Written task = Leave out the pictures and repeat exactly the lines from the one containing "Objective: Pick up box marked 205" through the final line of the listing below.
[Begin Given material]
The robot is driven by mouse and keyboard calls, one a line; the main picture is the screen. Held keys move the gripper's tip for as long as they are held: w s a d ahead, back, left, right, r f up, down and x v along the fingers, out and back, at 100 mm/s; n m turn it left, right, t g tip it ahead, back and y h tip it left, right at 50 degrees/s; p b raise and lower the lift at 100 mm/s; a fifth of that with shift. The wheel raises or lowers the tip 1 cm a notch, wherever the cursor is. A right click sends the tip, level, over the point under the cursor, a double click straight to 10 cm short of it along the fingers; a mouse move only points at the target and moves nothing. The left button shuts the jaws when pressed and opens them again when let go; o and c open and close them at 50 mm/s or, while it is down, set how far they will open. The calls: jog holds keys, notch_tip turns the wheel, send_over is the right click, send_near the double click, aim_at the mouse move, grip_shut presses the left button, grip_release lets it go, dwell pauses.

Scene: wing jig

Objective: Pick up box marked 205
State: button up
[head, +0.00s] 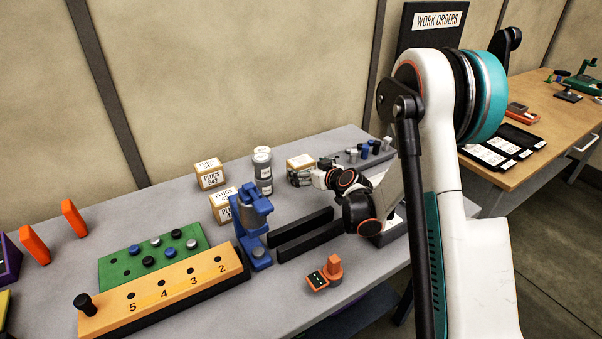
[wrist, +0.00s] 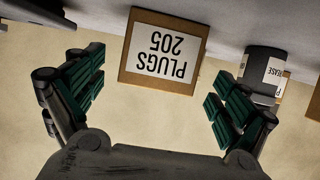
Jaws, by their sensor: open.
[End Given material]
Exercise solution =
Objective: Pick up box marked 205
State: button up
[head, +0.00s] 
[wrist, +0.00s] 
Jaws, by their sensor: open.

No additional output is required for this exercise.